L’audizione ha dato conto delle numerose ispezioni della Vigilanza che si sono alternate in Mps dal 2006 in avanti mettendo in luce i diversi fronti di rischio cui era esposta la banca senese: il rischio finanziario e il rischio di credito, che alla lunga ha pesato più del primo minando l’equilibrio economico e patrimoniale. Tra il 2009 e il 2010, subito dopo l’acquisizione di Antonveneta, anche per effetto dei piani di ristrutturazione imposti dalla Commissione Ue nell’ambito degli aiuti di Stato, gli impieghi di Mps sono calati di 30 miliardi (da 160 a 130 circa), mentre i crediti deteriorati (Npl), che erano stati erogati per l’80% prima del 2012, sono cresciuti progressivamente fino al 2014, a quota 45 miliardi. Gli Npl hanno generato in dieci anni perdite per 26 miliardi, mentre il Monte realizzava ricavi netti per 12 miliardi. Certo, il peso di Antonveneta c’è stato. Ma non è stato decisivo. «All’atto dell’acquisizione - ha spiegato Barbagallo - i prestiti della ex banca veneta presentavano una rischiosità più accentuata rispetto a quelli del Monte ma la loro incidenza su quelli del gruppo era di poco superiore al 20%. Inoltre, a fine 2016, la quota di crediti deteriorati erogati nel Nord-Est è pari al 18% degli Npl del gruppo».

Insomma l’autorizzazione all’acquisto di Antonveneta firmata dall’allora Governatore della Banca d’Italia, Mario Draghi, secondo Barbagallo anche con il “senno di poi” sarebbe stata data. Il Monte del Paschi «guadagnava tanto: nel 2007 1,3 miliardi, pari a un punto dell’attivo a rischio e poi c’era un procedimento di validazione dei modelli interni in corso che le dava un beneficio di 2 miliardi di patrimonio». E il contesto vedeva prevalere la logica di mercato: dopo le operazioni di aggregazione tra Unicredit e Capitalia e tra Intesa e Imi-SanPaolo la banca di Siena puntava a diventare il terzo polo nazionale. Non ci fu una comunicazione preventiva perché non era più obbligatoria, come non lo era la due diligence. Mentre sul prezzo pagato, Barbagallo ha ricordato che in quel tempo le acquisizioni si realizzavano con multipli da 2 a 3,6, pagati per prendere controllo delle banche-preda. E per Antonveneta si pagò un multiplo di 3,1 «che non determinò un warning fortissimo».

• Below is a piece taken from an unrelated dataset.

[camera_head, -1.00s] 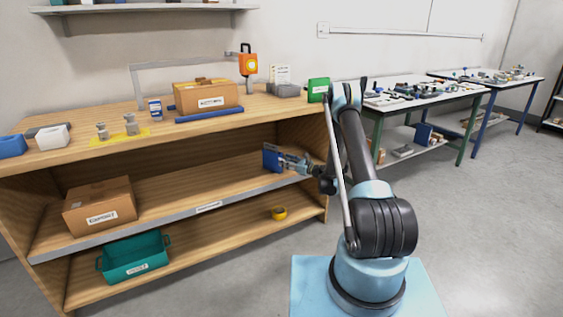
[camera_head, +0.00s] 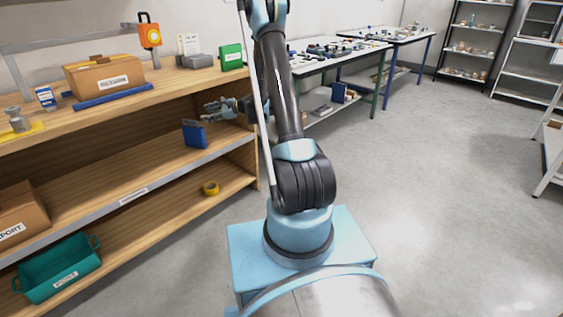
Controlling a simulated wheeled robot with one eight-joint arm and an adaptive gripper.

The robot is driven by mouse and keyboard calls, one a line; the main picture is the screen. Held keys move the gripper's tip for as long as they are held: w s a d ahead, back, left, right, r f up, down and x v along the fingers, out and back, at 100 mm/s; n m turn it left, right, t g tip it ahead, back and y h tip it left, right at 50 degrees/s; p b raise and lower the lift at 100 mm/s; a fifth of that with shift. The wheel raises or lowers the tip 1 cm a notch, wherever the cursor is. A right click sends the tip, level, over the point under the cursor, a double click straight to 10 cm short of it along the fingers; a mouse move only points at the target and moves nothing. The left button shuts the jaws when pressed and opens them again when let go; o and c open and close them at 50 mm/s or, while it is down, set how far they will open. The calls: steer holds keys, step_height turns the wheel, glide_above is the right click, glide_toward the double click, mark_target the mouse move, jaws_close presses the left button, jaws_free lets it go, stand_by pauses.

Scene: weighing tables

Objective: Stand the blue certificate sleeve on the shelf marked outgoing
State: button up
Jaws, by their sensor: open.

Tornando alle scelte di gestione e ai crediti anomali di Mps, Babagallo ha poi ricordato che a fine 2016 erano ripartiti tra quasi 190mila debitori: «frazionati e distribuiti lungo tutto il territorio nazionale, e per l’84% essi riguardano imprese, in larga parte medio-piccole, e i prenditori che hanno ricevuto prestiti singolarmente superiori a 25 milioni sono 107 e rappresentano, per ammontare, il 12,7% del credito deteriorato totale».

Oggi la Commissione d’inchiesta sentirà l’ad e il presidente di Mps, Marco Morelli e Alessandro Falciai, «che consegneranno l’elenco dei 100 grandi debitori inadempienti» ha annunciato il presidente, Pier Ferdinando Casini. Altra convocazione annunciata per il giorno successivo è quella del direttore generale del Tesoro, Vincenzo La Via, per audirlo sui rapporti tra lo Stato e il Monte dei Paschi, in particolare sui Tremonti Bond e sui successivi Monti Bond concessi alla banca. Doveva venire dopo il 7 dicembre a causa di impegni internazionali ma il vicepresidente, Renato Brunetta, ha manifestato il suo stupore per il rinvio e la convocazione è stata anticipata. Settimana prossima si passerà all’esame dei casi delle quattro banche finite in risoluzione nel novembre del 2015.